Erfolg trotz Verfälschung

Fast beiläufig erwähnt wird die wesentliche Tatsache, dass die Taliban auch das Drachensteigen verboten hatten, das - wie alle Vergnügungen mit Ausnahme von Fußball - als Ablenkung von den religiösen Pflichten und Einstellungen verdammt wurde.

Trotz aller Verfälschungen war es ein unglaublicher Welterfolg und es gab tief beeindruckte Leser, sogar unter Afghanistan-Kennern. Dies alles erklärt sich nur aus der unermesslich traurigen afghanischen Tragödie, die aus einer ehemaligen "Legende Afghanistan" einen schrecklichen "Alptraum Afghanistan" gemacht hat. Die Tragödie Afghanistans eignet sich offensichtlich als sicherer Bestseller-Appeal. Vermutlich hat ein landfremder Ghostwriter mit viel Wissen um Medienwirksamkeit den Roman maßgeblich mitverfasst.

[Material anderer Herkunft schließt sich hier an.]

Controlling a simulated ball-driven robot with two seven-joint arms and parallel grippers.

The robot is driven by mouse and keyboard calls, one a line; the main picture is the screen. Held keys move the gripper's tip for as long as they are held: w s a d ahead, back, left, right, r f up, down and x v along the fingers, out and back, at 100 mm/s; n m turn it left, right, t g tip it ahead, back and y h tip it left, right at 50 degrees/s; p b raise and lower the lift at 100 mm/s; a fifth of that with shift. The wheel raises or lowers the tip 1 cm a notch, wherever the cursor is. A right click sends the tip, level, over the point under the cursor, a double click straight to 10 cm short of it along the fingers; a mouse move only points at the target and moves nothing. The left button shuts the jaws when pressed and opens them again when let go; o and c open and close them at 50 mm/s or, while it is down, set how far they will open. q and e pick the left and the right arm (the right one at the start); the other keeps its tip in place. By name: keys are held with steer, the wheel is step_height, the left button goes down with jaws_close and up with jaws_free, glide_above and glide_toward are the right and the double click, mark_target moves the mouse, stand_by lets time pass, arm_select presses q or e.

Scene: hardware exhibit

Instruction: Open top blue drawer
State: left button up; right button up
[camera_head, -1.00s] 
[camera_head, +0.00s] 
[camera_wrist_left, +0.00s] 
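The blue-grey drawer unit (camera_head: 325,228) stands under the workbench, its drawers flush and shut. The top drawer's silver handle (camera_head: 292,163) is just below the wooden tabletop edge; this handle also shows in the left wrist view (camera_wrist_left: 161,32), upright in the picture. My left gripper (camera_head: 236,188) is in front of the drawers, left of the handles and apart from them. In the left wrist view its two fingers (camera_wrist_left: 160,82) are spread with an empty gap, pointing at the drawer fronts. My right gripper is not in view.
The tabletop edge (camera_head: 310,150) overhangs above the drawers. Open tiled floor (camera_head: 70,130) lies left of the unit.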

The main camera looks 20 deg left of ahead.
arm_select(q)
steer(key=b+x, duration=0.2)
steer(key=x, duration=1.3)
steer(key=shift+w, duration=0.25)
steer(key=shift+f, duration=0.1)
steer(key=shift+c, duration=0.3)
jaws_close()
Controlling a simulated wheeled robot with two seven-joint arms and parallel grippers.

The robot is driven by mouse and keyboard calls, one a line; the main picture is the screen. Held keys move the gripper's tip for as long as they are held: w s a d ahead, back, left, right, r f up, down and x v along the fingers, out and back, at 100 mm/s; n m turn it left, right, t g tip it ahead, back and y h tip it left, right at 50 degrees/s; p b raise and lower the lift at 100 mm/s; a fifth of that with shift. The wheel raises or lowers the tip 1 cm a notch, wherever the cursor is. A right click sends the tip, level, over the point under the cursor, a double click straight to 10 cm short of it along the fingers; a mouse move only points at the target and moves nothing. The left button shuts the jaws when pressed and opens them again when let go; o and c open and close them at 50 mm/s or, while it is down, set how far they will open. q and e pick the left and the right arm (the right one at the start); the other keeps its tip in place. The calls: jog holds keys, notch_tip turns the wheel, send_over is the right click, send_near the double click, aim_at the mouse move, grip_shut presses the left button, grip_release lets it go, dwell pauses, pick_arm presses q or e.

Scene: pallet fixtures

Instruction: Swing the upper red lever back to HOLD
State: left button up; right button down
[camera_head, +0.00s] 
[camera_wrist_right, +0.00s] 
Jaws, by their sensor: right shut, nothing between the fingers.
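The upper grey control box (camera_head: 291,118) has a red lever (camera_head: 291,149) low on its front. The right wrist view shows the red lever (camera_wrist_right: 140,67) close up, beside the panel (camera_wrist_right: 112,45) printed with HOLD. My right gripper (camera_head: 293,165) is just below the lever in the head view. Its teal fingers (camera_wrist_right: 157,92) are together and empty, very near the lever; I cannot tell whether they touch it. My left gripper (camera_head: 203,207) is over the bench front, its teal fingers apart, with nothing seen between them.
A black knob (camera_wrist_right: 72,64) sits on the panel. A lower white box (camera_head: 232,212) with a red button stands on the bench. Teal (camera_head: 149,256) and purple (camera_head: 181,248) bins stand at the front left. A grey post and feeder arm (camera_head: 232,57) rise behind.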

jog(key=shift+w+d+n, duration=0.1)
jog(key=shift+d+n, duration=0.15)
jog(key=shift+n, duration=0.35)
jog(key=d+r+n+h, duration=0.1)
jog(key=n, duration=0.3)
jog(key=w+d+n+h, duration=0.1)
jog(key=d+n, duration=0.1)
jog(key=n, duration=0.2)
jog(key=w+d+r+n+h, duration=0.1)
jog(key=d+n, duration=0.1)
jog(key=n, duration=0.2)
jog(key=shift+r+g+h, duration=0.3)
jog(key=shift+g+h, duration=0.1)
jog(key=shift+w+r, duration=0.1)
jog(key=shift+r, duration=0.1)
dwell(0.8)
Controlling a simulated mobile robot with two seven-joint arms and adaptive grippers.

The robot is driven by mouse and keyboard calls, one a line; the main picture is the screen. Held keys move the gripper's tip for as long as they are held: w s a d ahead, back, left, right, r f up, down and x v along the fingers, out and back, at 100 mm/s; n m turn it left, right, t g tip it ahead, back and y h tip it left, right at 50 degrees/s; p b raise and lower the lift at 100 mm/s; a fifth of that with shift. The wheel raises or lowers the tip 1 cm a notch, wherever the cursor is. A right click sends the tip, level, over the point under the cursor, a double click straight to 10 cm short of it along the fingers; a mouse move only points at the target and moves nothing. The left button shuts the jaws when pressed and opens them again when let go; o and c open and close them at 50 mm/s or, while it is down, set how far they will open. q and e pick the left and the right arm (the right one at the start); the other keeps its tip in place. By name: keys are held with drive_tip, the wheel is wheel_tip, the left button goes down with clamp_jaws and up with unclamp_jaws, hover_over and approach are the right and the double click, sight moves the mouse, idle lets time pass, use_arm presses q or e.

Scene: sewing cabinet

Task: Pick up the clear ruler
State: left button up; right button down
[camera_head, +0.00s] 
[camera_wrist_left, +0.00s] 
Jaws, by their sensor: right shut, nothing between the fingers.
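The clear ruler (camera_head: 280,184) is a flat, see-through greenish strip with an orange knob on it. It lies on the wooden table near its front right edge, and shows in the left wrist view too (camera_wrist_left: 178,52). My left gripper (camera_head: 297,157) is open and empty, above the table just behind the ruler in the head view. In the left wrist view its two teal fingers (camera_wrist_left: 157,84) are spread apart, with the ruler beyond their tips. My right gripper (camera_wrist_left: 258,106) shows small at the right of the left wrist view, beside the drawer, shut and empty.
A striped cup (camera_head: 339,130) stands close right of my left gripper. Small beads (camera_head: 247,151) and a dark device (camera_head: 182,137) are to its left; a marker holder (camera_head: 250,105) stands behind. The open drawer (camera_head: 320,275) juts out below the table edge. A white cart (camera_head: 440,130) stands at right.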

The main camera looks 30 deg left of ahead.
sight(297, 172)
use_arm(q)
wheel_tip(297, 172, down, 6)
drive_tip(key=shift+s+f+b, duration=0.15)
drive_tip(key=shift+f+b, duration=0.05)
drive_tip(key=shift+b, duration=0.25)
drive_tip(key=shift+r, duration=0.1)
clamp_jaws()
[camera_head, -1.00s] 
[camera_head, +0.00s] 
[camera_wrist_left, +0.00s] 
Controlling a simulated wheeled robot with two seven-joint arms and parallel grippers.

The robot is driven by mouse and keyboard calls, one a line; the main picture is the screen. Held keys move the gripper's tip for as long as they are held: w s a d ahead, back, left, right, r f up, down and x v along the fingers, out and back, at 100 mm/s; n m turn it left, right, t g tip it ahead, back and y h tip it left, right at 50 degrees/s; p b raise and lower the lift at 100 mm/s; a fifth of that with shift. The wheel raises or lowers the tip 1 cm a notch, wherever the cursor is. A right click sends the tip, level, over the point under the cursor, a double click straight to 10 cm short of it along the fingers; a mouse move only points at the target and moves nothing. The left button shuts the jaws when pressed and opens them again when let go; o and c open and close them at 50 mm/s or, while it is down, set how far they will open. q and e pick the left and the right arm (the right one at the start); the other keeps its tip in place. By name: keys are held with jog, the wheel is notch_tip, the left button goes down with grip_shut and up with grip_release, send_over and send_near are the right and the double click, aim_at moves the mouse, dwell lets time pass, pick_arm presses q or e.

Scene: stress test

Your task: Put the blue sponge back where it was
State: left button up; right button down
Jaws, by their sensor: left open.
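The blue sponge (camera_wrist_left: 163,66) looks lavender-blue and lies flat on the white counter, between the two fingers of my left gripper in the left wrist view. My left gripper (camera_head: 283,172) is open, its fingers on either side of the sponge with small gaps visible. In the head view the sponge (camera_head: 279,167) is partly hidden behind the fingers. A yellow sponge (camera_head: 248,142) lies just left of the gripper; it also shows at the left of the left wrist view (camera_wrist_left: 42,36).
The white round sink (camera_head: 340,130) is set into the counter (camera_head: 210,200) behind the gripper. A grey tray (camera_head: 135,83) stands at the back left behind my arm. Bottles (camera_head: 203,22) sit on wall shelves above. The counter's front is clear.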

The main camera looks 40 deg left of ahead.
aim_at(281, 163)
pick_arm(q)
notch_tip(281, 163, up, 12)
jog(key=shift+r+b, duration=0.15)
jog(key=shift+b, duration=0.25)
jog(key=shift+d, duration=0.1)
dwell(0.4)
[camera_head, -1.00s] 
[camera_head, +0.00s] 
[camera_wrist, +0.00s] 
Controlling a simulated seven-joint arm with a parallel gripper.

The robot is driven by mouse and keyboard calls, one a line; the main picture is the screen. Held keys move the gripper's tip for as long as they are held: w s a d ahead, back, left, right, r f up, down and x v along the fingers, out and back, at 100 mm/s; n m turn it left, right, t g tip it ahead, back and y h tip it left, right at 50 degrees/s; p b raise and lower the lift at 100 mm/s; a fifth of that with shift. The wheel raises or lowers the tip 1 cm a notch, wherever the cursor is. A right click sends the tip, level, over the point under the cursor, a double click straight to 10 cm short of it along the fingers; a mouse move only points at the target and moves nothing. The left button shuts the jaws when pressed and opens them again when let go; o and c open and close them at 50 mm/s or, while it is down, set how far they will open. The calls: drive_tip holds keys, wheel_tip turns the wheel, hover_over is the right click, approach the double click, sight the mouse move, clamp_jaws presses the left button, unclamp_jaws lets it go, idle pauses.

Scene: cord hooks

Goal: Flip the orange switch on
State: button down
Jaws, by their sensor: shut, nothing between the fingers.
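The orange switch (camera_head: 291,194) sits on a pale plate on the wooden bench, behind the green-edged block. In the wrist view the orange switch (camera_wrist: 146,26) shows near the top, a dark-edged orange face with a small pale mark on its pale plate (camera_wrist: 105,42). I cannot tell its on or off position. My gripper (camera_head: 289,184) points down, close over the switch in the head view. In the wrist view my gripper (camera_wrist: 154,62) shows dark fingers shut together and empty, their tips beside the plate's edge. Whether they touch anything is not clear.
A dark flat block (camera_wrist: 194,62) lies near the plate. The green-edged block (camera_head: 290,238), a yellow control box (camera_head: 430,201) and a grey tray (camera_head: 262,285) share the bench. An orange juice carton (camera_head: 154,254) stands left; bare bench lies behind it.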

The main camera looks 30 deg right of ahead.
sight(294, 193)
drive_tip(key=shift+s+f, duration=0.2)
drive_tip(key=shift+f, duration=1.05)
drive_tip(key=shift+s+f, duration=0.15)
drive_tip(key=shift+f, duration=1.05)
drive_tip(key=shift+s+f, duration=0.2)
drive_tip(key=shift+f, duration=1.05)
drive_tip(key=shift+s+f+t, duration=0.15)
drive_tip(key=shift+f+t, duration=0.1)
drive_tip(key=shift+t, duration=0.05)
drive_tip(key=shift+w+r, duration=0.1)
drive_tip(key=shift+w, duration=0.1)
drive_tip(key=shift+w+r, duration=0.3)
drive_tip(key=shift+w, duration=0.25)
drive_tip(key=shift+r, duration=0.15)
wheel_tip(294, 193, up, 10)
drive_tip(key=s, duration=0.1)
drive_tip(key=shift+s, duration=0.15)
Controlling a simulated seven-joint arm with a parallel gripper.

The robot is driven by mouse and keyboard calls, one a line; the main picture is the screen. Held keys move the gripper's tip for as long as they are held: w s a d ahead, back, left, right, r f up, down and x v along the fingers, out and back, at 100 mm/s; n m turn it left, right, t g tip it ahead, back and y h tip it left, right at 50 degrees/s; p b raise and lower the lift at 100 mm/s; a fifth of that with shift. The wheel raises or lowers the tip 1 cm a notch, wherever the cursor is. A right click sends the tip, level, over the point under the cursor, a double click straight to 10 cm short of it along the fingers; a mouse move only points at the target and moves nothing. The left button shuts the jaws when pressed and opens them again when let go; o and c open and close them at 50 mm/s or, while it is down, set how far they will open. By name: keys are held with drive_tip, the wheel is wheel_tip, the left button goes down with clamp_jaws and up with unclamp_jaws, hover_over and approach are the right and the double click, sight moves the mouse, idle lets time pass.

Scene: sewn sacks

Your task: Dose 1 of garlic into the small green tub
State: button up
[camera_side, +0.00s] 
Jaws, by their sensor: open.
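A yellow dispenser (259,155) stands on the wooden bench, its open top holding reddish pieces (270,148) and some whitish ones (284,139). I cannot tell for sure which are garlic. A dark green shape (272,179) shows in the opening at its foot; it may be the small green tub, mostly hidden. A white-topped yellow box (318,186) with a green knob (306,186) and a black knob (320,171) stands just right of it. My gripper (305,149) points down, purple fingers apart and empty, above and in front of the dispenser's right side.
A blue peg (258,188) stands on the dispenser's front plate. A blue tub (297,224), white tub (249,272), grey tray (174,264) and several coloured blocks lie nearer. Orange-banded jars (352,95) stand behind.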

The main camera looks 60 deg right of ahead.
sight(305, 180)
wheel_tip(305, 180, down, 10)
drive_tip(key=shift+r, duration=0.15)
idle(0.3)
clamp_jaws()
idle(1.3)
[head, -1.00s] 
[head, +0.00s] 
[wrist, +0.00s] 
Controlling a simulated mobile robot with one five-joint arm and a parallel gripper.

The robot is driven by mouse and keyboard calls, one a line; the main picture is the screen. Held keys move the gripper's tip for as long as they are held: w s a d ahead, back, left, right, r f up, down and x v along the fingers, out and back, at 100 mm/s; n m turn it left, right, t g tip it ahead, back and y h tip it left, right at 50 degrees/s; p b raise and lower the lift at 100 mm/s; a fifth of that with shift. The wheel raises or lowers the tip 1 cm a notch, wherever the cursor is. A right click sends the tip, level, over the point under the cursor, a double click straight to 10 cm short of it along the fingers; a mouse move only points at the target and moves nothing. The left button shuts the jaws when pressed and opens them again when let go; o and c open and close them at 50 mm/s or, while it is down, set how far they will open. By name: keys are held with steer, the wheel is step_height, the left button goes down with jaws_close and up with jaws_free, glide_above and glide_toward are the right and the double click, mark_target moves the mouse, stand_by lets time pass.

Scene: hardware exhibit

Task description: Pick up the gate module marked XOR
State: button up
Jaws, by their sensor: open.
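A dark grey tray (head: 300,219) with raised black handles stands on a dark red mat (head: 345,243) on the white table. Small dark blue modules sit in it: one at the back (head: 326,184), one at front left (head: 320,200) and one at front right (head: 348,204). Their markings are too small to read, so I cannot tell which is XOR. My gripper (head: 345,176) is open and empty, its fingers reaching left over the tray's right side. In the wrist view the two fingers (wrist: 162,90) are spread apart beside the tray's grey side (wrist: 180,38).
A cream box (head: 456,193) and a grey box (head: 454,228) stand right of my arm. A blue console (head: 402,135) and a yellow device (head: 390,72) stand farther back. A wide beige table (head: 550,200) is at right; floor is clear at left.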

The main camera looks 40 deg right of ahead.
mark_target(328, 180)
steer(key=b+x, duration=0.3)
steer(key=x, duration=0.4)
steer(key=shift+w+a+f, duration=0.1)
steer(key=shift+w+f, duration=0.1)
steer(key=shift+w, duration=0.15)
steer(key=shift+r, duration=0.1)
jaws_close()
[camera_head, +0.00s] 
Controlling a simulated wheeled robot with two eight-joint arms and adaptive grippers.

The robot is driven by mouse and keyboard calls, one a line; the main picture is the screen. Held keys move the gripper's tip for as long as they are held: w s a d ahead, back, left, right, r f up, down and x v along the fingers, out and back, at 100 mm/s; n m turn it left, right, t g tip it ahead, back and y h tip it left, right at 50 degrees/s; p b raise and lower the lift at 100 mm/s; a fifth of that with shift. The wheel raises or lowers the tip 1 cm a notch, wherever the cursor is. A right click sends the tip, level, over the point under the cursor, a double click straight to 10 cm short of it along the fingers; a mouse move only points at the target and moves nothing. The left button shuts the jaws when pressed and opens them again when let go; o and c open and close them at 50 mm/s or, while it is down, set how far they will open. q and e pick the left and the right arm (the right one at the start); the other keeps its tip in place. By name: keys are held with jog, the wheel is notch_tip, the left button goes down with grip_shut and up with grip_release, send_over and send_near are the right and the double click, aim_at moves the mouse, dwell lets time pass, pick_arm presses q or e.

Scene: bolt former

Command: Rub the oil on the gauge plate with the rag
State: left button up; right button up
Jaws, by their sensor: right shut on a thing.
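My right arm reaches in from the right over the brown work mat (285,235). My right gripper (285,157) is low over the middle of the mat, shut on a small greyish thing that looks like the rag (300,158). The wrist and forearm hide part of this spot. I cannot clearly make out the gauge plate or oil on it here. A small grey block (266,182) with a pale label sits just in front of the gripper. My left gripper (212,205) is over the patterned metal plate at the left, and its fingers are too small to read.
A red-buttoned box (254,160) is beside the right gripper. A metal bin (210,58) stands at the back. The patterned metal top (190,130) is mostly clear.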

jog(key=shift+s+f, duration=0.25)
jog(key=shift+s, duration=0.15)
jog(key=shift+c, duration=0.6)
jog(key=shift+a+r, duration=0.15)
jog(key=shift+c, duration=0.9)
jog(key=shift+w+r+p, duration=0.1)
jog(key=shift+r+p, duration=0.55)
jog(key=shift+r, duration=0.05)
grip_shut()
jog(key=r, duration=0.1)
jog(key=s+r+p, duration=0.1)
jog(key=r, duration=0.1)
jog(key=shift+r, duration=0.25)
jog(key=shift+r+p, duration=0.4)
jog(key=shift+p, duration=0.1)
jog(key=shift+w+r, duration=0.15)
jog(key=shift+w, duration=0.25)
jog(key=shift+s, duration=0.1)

Was der überlange Film daraus gemacht hat, ist teilweise sehr erträglich, da viele Dialoge in der afghanischen Landessprache Dari (lokales Persisch) gehalten werden und das Ambiente von Kabul mit Hilfe der Altstadt von Kashgar ganz gut wiedergegeben wird. Die Szenen im Stadion und dann im Haus Arefs sind freilich schrecklich, und die anschließende Flucht löst eine (dazu erfundene) Hollywood'sche Verfolgungsjagd aus. Der absurde Selbstmordversuch fehlt, die Szenen unterwegs in Afghanistan und an den Grenzübergängen sind geradezu lächerlich. Was am besten gefällt, sind die so plötzlich über die Kinoleinwand jagenden, von oben gefilmten farbenprächtigen fliegenden Drachen.

Der Autor ist Dozent an der Uni Wien und publiziert seit den 1960er Jahren über Afghanistan.